* _DATA SEGMENT_
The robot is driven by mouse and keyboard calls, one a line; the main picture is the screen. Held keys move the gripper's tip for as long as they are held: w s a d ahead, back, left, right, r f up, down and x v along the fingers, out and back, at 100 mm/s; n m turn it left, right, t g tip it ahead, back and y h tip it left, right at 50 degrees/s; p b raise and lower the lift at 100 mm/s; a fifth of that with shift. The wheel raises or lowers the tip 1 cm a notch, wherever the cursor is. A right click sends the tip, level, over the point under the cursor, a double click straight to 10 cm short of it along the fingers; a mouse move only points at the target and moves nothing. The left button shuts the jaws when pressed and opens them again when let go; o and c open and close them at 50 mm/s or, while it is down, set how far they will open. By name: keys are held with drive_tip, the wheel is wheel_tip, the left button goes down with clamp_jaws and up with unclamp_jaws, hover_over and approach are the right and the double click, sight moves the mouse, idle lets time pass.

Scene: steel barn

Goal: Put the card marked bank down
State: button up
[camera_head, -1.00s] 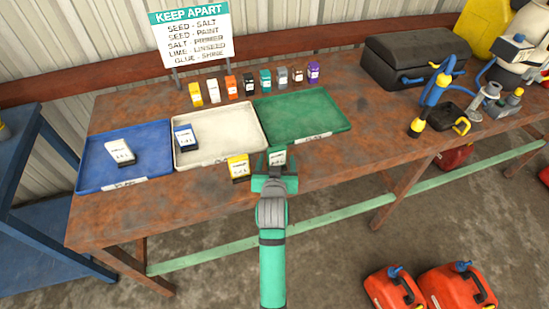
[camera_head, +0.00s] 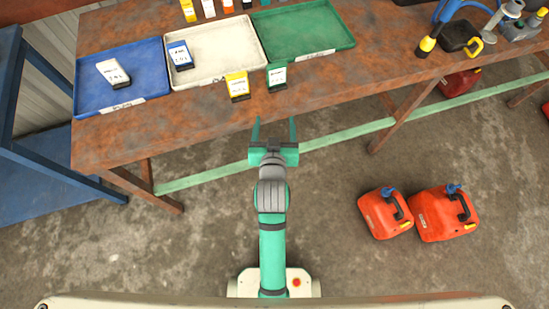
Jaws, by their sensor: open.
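My gripper (camera_head: 274,121) is open and empty, its two fingers pointing at the table's front edge. A green card-like block (camera_head: 277,77) with a white label stands on the table just beyond the fingertips, apart from them. A yellow block (camera_head: 237,86) with a white label stands to its left. A white block (camera_head: 113,73) is in the blue tray (camera_head: 93,100), and a blue-and-white block (camera_head: 181,55) is in the cream tray (camera_head: 215,70). The labels are too small to read, so I cannot tell which is marked bank.
The green tray (camera_head: 310,42) is empty. Several small blocks stand behind the trays, partly cut off. Two red fuel cans (camera_head: 444,214) (camera_head: 385,213) stand on the floor.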

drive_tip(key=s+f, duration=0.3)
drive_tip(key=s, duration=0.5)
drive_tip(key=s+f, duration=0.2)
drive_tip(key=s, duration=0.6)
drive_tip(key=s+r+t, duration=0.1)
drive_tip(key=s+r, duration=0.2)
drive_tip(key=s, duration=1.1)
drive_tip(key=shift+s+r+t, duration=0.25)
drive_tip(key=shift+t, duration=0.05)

* _SET TASK_
Give the count of lines in the listing that hold the word "button", with no other text.

* _CORRECT OUTPUT_
2